岸田総理は個人的な不祥事も明らかになっています。つい最近では、宛名や但し書きのない領収書が大量に見つかったという。これでは領収書の役目は果たせません。捏造された領収書では?もしそうでないのであれば、国民(個人、法人)にも同様の税務書類の適用を許可していただきたい。

岸田総理は、強欲さや不正などとは縁遠いような印象でしたが、そうではなかったのですか。がっかりですね。

歴代の自民党政権が長年にわたって、見殺しにしてきた統一教会の被害者の方々、長妻議員は、日本人が食い物にされてきたと繰り返し指摘していましたが、統一教会の食い物にされてきた大勢の日本人被害者を救済することこそが、日本国の総理大臣の役目ではありませんか。

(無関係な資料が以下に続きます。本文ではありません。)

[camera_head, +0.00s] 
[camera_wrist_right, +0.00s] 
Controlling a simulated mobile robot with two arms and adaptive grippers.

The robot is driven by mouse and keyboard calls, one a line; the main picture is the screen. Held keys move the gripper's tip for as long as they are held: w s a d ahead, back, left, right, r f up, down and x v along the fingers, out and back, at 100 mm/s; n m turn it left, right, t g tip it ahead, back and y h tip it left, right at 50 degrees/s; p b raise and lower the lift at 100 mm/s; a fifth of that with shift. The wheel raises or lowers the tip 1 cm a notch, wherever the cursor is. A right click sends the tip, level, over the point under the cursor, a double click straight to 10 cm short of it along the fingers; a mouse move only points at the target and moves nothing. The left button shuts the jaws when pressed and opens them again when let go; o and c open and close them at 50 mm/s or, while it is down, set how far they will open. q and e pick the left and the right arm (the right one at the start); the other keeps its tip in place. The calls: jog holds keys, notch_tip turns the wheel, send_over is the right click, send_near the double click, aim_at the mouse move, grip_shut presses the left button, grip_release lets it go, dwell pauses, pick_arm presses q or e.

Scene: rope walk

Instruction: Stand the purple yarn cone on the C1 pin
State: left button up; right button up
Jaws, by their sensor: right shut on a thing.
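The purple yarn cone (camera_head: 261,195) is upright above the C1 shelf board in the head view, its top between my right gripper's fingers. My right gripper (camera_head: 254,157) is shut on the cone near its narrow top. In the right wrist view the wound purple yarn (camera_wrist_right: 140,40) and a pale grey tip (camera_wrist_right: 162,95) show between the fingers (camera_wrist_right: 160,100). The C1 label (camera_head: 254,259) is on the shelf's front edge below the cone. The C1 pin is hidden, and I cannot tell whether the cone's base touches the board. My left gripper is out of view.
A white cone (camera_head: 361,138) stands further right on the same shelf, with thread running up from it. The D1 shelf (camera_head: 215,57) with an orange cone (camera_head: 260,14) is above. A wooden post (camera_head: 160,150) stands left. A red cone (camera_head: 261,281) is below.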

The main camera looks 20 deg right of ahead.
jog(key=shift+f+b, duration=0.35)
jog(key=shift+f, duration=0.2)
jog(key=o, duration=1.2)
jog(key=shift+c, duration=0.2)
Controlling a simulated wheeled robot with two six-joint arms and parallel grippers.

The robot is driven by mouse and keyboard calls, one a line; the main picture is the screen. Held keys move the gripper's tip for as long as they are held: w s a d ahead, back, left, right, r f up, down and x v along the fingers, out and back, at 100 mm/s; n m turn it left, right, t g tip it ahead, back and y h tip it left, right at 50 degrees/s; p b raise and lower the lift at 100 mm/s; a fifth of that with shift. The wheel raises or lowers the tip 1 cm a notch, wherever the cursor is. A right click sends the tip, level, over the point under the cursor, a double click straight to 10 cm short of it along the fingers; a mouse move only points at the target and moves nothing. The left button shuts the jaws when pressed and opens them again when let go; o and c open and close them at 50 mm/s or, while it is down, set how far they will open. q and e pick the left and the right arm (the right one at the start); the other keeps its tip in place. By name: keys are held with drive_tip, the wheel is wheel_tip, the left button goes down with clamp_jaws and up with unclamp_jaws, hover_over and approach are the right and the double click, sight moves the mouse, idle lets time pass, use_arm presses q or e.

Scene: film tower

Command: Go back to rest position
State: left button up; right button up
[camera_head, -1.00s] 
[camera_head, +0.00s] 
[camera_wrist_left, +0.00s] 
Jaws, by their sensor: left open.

統一教会との密着した関係故に銃殺された安倍元総理の跡を継いだ岸田総理には、食い物にされ続けてきた日本人被害者を見殺しにしてきた歴代自民党政権の罪を一身に引き受けて、被害者を救済し、統一教会を壊滅する責務があるはずです。

今朝の西日本新聞には、共同通信が実施した世論調査の結果が出ていました。岸田内閣の不支持率は51.6%!支持率も4.5%も下がって33.1%。

被害者救済法案の政府案に対する批判もかなりなもの。「マインドコントロール(洗脳)された人の寄付の取り消し規定が必要との回答が75.8%に上った」とのことです。

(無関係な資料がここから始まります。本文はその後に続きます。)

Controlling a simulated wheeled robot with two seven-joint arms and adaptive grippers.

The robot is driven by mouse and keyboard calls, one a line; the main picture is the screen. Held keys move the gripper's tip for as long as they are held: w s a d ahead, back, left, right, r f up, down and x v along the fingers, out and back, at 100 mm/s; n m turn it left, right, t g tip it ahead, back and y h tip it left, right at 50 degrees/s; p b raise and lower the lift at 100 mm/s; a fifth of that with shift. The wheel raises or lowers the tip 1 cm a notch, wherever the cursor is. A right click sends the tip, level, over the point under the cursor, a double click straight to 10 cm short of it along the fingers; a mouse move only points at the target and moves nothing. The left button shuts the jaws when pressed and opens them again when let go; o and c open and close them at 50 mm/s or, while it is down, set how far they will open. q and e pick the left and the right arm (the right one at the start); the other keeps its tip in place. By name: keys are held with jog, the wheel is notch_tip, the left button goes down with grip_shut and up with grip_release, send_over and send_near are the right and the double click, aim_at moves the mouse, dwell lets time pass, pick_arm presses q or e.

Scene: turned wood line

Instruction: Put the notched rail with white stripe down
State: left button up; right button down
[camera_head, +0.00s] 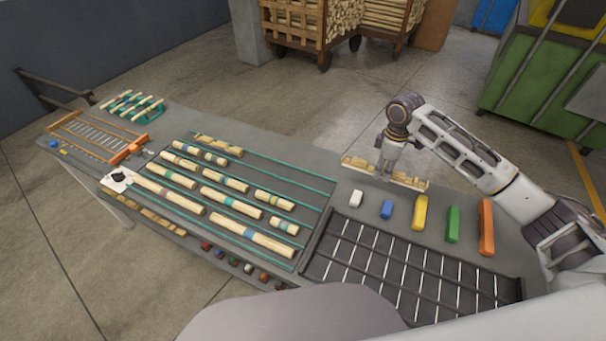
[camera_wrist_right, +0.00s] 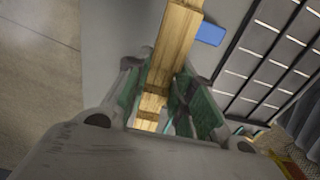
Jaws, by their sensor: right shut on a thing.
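My right gripper (camera_head: 385,172) is shut on a pale wooden notched rail (camera_head: 411,182) near the table's far edge. The rail sticks out on both sides of the gripper and runs slantwise. In the right wrist view, the rail (camera_wrist_right: 177,45) passes between the green-padded fingers of the gripper (camera_wrist_right: 160,100). I cannot make out the white stripe; the fingers hide the rail's middle. I cannot tell whether the rail touches the tabletop. My left gripper is not in view.
On the grey table (camera_head: 335,193), white, blue (camera_head: 387,209), yellow, green and orange (camera_head: 486,227) blocks stand in front of the rail. A black slotted rack (camera_head: 310,262) lies nearer. Striped turned pieces (camera_head: 230,202) lie in green-lined lanes to the left.

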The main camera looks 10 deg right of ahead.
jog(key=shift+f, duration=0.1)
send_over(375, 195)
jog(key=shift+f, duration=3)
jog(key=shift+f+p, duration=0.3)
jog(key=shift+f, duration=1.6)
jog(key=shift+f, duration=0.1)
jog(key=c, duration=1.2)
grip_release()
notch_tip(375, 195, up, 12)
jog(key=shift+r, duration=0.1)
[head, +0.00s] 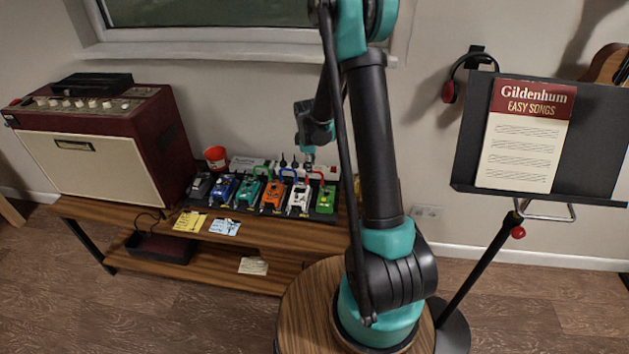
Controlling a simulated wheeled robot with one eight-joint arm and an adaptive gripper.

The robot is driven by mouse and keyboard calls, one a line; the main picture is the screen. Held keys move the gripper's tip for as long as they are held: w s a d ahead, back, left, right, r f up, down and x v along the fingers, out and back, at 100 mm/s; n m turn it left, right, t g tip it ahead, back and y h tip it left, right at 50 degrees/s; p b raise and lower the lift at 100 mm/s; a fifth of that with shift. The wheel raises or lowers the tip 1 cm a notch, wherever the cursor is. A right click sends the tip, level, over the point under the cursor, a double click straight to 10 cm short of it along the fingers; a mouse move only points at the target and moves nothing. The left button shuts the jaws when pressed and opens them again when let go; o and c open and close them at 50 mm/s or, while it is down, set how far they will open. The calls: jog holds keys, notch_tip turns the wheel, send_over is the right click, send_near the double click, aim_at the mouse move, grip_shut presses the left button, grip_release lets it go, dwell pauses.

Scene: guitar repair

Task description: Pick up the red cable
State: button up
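A small red cable (317,174) loops up at the right end of the pedalboard (263,213), by the white pedal (299,197) and the green pedal (326,197). A blue cable (288,172) and a green cable (262,171) arch up to its left. My gripper (309,160) hangs above the board, just up and left of the red cable, and looks apart from it. Its fingers are too small here to tell whether they are open or shut.
The pedalboard is on a wooden bench. A large amplifier (95,150) stands at the left, and a red cup (216,157) behind the pedals. A power strip (247,163) lies along the back. Yellow (189,221) and blue (225,227) notes lie in front. A music stand (479,130) is at the right.

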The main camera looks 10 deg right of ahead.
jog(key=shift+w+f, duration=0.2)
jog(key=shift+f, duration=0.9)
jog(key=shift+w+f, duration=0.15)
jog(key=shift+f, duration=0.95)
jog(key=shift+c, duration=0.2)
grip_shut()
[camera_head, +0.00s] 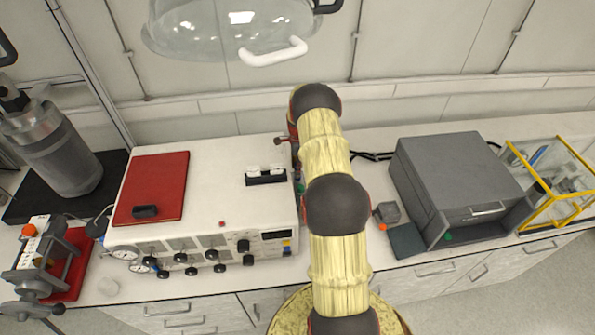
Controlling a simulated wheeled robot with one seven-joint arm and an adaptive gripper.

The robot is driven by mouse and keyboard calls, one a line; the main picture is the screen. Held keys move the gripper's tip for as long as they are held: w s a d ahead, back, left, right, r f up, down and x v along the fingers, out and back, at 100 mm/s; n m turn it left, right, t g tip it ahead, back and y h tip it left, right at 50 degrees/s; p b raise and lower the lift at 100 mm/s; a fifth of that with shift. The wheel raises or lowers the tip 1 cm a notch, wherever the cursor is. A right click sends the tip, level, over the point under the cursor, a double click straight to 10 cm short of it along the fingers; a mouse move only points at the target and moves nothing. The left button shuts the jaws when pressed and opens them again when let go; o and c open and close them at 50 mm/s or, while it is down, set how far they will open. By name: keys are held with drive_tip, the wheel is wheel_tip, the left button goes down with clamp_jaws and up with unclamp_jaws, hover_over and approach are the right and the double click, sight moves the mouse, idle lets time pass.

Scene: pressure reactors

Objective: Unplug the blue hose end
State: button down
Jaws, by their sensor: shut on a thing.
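A white reactor control unit (225,170) stands on the bench left of my arm, with gauges and several black knobs on its front. A small blue part (163,273) shows low on the left of that front; I cannot tell whether it is a hose end or a knob. No blue hose can be made out clearly. My arm runs up the middle and bends down behind itself near the unit's right side. My gripper is hidden behind the arm, and so is whatever is there. Small dark and green parts show at that side, too unclear to name.
A red panel (152,188) lies on the unit. A clear dome with a white handle (273,52) hangs above. A metal vessel (52,148) and a red-based device (75,265) stand left. A grey box (460,170) and a yellow-framed case (548,178) stand right.

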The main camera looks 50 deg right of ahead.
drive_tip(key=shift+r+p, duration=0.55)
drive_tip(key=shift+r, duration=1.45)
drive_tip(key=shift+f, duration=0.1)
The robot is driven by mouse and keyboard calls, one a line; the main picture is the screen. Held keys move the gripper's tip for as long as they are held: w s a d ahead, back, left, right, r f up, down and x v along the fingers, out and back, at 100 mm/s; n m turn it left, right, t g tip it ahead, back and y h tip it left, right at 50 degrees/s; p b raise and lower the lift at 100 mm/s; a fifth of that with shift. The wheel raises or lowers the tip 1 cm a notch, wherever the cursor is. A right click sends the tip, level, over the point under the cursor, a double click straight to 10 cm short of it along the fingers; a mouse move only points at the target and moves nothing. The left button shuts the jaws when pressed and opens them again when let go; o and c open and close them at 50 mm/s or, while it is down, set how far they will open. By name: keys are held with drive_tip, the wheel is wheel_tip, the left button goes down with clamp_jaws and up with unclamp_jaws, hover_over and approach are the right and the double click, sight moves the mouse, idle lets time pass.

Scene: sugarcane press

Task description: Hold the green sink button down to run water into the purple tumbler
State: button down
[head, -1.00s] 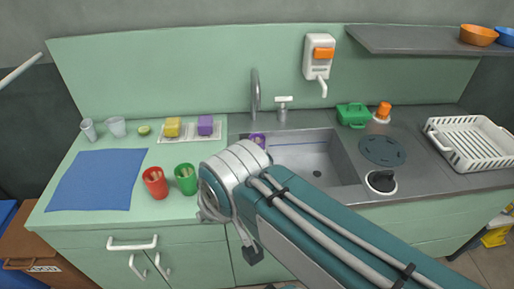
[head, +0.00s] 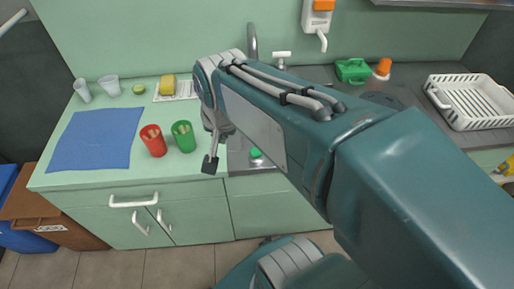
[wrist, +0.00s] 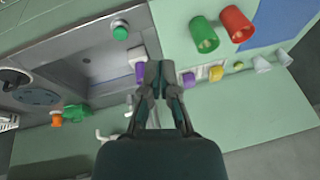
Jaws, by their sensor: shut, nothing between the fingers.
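The green sink button (head: 255,153) shows at the front edge of the sink, just right of my gripper (head: 210,166) in the head view. It also shows in the wrist view (wrist: 120,32), up and left of my fingertips and apart from them. The purple tumbler (wrist: 140,73) is in the wrist view, close left of my fingertips, at the sink's edge; my arm hides it in the head view. My gripper (wrist: 159,72) is shut and empty. I cannot tell its height above the counter. No water is visible.
Red (head: 153,141) and green (head: 183,136) cups stand on the counter left of my gripper, beside a blue mat (head: 96,138). The sink basin (wrist: 85,60) is mostly covered by my arm in the head view. A white rack (head: 470,100) stands at the right.

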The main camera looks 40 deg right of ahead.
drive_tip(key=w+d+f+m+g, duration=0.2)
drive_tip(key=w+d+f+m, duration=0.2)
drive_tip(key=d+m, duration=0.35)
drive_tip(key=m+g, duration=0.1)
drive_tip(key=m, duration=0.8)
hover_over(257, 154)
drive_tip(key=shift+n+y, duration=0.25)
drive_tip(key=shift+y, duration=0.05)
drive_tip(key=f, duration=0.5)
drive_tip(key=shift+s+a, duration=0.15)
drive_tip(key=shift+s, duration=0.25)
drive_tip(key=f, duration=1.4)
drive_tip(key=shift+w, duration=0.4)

岸田内閣のみならず自民党の存亡に関わる状況にあることを自覚すべきでしょうね。公明党はいかなる状況であれ、創価学会という強力な支持母体に守られているとはいえ、その神通力も永遠では無いはずです。政治の使命は全国民を守ることにあります。

ちなみに、国民民主党は、この政府案に賛成です。政府案を吟味した上での賛成なのか。だとしたら恐ろしい。

維新の会も賛成に回りました。それどころか、今日(11/28)の国会審議では、維新の会の馬場代表は、この政府案の早期成立を迫っていました。しかも事もあろうに馬場代表は岸田総理に対して、銃撃事件で命を奪われた安倍元総理の遺徳を引き継いで、法案成立の決断をしていただきたいと、岸田総理に繰り返し要請していました。

馬場代表は事件後、統一教会を擁護する発言をしていましたが、国会で、ここまで露骨に統一教会救済法案の成立を迫るとは、驚愕を通り越して恐怖そのもの。

統一教会の日本政界に対する侵食力には恐怖を覚えています。